May God Bless America, Once Again, and Help Our People Resist the Evil of Tyranny, wherever it arises, with a renewed "Thunderous Demand" that every State Legislature Endorse and Send Certified Resolutions of the Approval to Congress, and Ultimately, Ratify the Liberty Amendment to the Constitution of the United States of America.

We now have resolutions by nine states requesting that the Liberty Amendment be submitted to the states for ratification.

"A good administration in a republican government, ... securing to us our dearest rights and the practical enjoyment of all our liberties, ... can never fail to give consolation to the friends of free government, and mortification to its enemies." --Thomas Jefferson: Reply to Rhode Island Republicans, 1809.

We in the United States possess two fundamental advantages both of which earlier civilizations did not have jointly: constituionalism and free enterprise. We can renew the effectiveness of our Constitution and the wise divisions of powers between our various levels and branches of government. We can restore the efficiency of our economy. The Liberty Amendment will accomplish both of these purposes, by reducing the functions and powers of the Federal Government, by restoring the abilities of people to take care of themselves without reliance on government, and by curtailing destructive intervention in our free enterprise economy. Thus, we have the means, the tools, for passing on to our children and their children the priceless constitutional and economic heritage our forefathers bequested to us. All we need is the will and the understanding to do it, and the courage and conviction to act intelligently

An Equally important intent of the amendment is to clarify and confirm once-and-for-all the sovereignty of the People, the States and the United States. The Liberty Amendment confirms the supremacy of the Constitution over all treaties or agreements, and precludes the implementation by Executive Order or Regulation of any terms of any treaties or agreements, not constitutional and not ratified by the Senate.

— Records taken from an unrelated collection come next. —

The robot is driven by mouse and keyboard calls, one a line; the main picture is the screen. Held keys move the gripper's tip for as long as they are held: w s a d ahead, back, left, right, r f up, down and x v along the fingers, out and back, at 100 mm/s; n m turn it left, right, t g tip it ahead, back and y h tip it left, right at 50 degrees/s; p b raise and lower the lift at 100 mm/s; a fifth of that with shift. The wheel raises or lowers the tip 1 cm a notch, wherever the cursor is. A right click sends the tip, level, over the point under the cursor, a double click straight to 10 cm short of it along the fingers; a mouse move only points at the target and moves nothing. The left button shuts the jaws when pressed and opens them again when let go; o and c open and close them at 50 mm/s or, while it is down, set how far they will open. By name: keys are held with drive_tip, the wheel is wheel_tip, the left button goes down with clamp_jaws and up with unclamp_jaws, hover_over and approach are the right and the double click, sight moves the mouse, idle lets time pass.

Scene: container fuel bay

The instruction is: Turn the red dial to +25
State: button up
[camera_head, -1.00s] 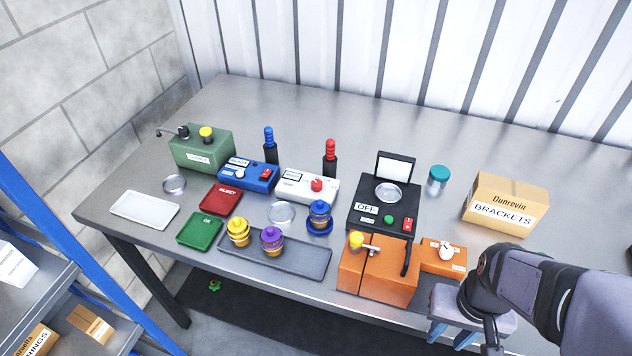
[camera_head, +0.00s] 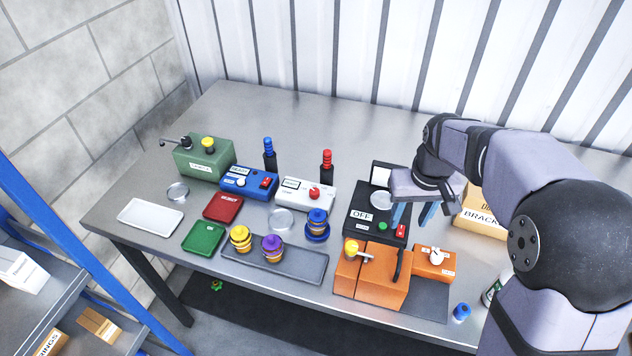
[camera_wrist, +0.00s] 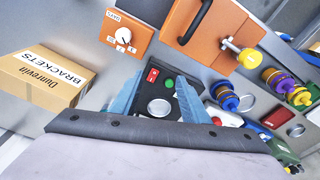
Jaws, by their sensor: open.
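The red dial (camera_head: 314,193) is a round red knob on top of the white box (camera_head: 298,188) that bears small labels, near the middle of the table in the head view. Its setting is too small to read. My gripper (camera_head: 413,213) is open and empty, fingers pointing down, above the black OFF device, to the right of the white box and apart from the dial. In the wrist view my open gripper (camera_wrist: 158,98) frames part of the black device.
The black device (camera_head: 366,226) stands between my gripper and the white box. Red (camera_head: 326,165) and blue (camera_head: 268,152) topped posts rise behind. The blue box (camera_head: 240,183) stands left, and the orange box (camera_head: 376,284) in front. The back of the table is clear.

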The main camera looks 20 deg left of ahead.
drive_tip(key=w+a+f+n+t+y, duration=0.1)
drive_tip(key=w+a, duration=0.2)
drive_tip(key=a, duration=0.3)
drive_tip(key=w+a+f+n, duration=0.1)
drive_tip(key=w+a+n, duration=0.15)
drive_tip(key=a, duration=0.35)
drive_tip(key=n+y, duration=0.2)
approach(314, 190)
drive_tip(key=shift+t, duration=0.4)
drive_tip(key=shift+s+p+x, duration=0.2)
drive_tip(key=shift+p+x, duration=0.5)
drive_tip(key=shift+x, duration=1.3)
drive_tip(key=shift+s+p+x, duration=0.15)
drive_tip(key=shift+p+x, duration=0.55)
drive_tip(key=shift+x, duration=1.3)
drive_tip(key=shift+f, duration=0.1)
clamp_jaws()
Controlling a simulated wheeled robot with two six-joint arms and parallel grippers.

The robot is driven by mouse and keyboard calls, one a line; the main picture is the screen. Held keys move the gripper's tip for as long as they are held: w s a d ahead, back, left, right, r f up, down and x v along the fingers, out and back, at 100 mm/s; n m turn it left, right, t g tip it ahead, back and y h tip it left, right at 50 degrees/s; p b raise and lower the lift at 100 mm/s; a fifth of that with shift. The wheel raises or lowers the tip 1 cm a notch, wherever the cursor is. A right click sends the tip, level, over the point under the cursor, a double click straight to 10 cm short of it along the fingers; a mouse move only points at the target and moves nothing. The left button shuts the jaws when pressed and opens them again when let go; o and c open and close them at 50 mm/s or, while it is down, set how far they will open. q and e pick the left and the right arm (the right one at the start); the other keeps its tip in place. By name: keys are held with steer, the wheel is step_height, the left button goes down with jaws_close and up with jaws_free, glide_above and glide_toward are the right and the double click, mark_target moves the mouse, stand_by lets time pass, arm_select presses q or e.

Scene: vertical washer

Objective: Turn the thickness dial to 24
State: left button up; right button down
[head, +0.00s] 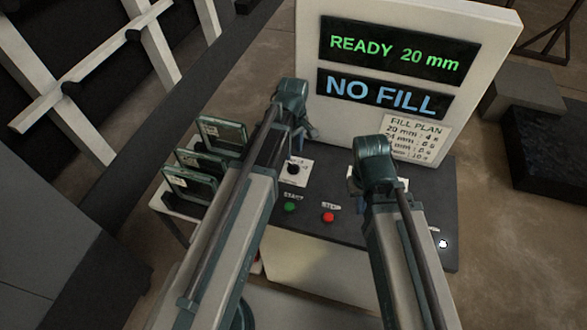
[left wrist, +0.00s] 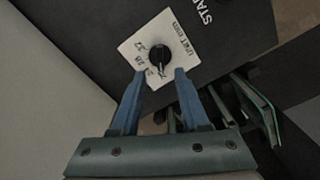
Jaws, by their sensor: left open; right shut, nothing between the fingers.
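The thickness dial (head: 293,168) is a black knob on a white plate on the dark console top. In the left wrist view the knob (left wrist: 160,54) has printed numbers along one side of its plate. Its pale mark seems to face the fingers; the small numbers are hard to read. My left gripper (head: 302,136) is above and behind the dial in the head view. In the left wrist view its blue fingers (left wrist: 162,75) are apart, tips near the plate's lower edge, with nothing between them. My right gripper (head: 366,190) is over the console's right part, shut, its fingers mostly hidden.
The display (head: 400,50) reads "READY 20 mm", with "NO FILL" (head: 382,95) below. A fill plan card (head: 416,138) hangs underneath. Green (head: 290,207) and red (head: 328,217) buttons sit in front of the dial. Several framed panes (head: 189,186) stand at the left.

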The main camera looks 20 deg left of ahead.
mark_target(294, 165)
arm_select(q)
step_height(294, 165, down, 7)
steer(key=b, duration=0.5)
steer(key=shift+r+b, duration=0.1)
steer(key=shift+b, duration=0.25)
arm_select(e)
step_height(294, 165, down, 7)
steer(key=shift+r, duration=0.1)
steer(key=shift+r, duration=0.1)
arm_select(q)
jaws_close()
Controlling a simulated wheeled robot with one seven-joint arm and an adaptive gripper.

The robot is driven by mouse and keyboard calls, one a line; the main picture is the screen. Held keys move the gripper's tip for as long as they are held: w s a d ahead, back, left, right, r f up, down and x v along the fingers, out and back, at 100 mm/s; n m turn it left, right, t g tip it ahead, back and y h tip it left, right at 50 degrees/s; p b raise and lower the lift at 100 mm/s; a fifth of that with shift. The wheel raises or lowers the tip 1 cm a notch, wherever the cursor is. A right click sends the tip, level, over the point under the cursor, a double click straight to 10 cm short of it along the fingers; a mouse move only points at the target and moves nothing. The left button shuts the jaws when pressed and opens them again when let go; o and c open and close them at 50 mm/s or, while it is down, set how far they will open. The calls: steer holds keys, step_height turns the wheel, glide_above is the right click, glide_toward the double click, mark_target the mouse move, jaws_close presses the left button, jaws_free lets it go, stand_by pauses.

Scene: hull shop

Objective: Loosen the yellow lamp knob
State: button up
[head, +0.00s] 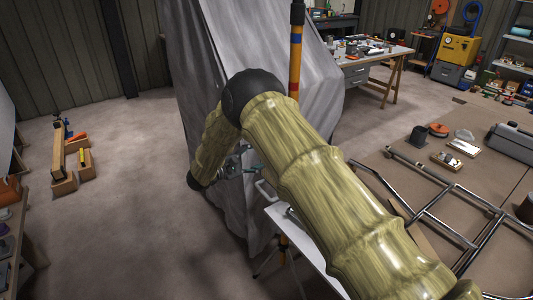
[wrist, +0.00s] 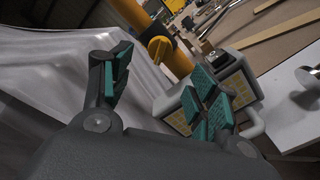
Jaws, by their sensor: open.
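In the wrist view, the yellow lamp knob (wrist: 160,48) shows just beyond the fingertips, in front of a yellow pole (wrist: 125,12). My gripper (wrist: 158,66) is open, with teal pads on its fingers. The knob appears in the gap between the fingers; I cannot tell whether either finger touches it. A white lamp body (wrist: 244,64) with yellow gridded panels sits behind the right finger, which partly hides it. In the head view, my gripper (head: 246,170) shows small beside my arm, and the knob is hidden. The upper pole (head: 295,58) stands upright there.
Grey sheeting (head: 205,75) hangs behind the gripper and fills the left of the wrist view. A white board (head: 292,238) lies below my arm.

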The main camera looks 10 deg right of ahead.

The Liberty Amendment, introduced in every Congress from 1957 to 1963, resulted in an ever-mounting counterattack from federal bureaucrats. But, with these ever increasing objections by the federal bureaucracy, the citizens became more and more aware of the forces against them, and the support of the amendment grew more rapidly with each year. By February 1962, the process of appeal by State legislatures for an endorsement resolution was well under way, and by then the approval had been accomplished in six States, almost unanimously.

When more than 20 states had approved by resolution, it was to be forwarded to Congress for their choice of proposing the amendment for ratification or calling a convention for that purpose. It is more than likely that events of national crisis, i.e. the Cuban Missile Crisis, President Kennedy's assassination, the initiation of Johnson's "great society" followed by the escalation and turmoil of the Vietnam War, all contributed to slowing the State endorsement and ratification process of the Amendment during these decades.

It is also very likely that this Constitutional alternative process of two-thirds of the States proposing an amendment, such as the Liberty Amendment, to Congress, and its ratification by three-fourths of the States, remains, today, the only possible way of reforming the federal government to its Constitutional limits. It is our belief, that those Congressmen with the motivation and courage to initiate an urgent and substantial downsizing of government activities and loss of their own power, is limited at present to Congressman Ron Paul, and the Liberty Committee. We believe they will need the added persuasion of a heavy endorsement of the Liberty Amendment by at least 20 or 25 State Legislatures, before Congress is forced to submit it to the States for ratification.